Raytheon Missiles & Defense, a Raytheon Technologies business, in partnership with Northrop Grumman, successfully completed the first flight test of a hypersonic weapon.

In the test, conducted by the U.S. Defense Advanced Research Projects Agency (DARPA), an aircraft dropped what is known as a Hypersonic Air-breathing Weapon Concept, or HAWC.

In a written statement from Raytheon, the test was defined as “historic.”

The missile is built by Raytheon Technologies and powered by Northrop Grumman’s scramjet tech.

The companies are on track to deliver a prototype system to the U.S. Department of Defense.

Scramjet engines use high vehicle speed to forcibly compress incoming air before combustion to enable sustained flight at hypersonic speeds – Mach 5 or greater – which is five times the speed of sound.

By traveling at these speeds, hypersonic weapons like HAWC are able to reach their targets more quickly than traditional missiles, allowing them to potentially evade defense systems.

Raytheon Technologies and Northrop Grumman signed a teaming agreement last year to develop, produce and integrate Northrop Grumman's scramjet engines onto Raytheon's air-breathing hypersonic weapons.

The agreement enables both companies to combine their capabilities to accelerate development and demonstrate readiness to produce the next generation of tactical missile systems.

Raytheon Technologies has been working on the HAWC program since 2013.

“This flight test brings the U.S. military closer than ever before to deploying an offensive air-breathing hypersonic capability – a revolutionary leap forward for our warfighters,” said Wes Kremer, president of Raytheon Missiles & Defense.

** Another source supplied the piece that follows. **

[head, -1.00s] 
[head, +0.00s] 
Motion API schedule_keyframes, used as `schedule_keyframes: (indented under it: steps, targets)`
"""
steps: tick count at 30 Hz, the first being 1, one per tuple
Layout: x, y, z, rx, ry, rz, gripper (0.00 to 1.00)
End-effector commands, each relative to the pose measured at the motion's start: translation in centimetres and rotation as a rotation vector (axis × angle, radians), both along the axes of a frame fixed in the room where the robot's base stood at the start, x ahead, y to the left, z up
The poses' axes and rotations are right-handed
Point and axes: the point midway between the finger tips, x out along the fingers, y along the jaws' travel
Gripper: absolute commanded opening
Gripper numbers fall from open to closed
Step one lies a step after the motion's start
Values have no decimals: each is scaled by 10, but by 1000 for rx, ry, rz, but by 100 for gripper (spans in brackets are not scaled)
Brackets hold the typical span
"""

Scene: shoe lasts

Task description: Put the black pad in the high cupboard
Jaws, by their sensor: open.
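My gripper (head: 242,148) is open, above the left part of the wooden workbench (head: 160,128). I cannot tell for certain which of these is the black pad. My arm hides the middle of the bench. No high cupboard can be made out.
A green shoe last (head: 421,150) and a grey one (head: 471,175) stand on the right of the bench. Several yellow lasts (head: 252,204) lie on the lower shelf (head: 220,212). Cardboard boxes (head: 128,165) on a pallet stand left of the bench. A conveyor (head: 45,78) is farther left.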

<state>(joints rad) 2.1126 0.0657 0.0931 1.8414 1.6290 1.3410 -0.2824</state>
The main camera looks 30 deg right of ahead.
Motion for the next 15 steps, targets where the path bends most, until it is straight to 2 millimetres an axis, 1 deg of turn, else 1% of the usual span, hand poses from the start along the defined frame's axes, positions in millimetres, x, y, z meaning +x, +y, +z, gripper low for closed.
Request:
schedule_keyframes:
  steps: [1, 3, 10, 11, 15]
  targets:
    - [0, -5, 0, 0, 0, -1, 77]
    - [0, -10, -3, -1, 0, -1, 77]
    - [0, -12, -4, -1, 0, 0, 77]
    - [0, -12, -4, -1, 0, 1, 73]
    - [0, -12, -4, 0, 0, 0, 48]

“This is a history-making moment, and this success paves the way for an affordable, long-range hypersonic system in the near term to strengthen national security,” said Colin Whelan, vice president of Advanced Technology at Raytheon Missiles & Defense. “This test proves we can deliver the first operational hypersonic scramjet, providing a significant increase in warfighting capabilities.”

"We have reached a milestone in delivering a game-changing capability to the warfighter," said Dan Olson, vice president and general manager of Weapon Systems Division for Northrop Grumman.

"Decades of learning advanced manufacturing techniques and industry partnerships helped us define what is now possible,” Olson added.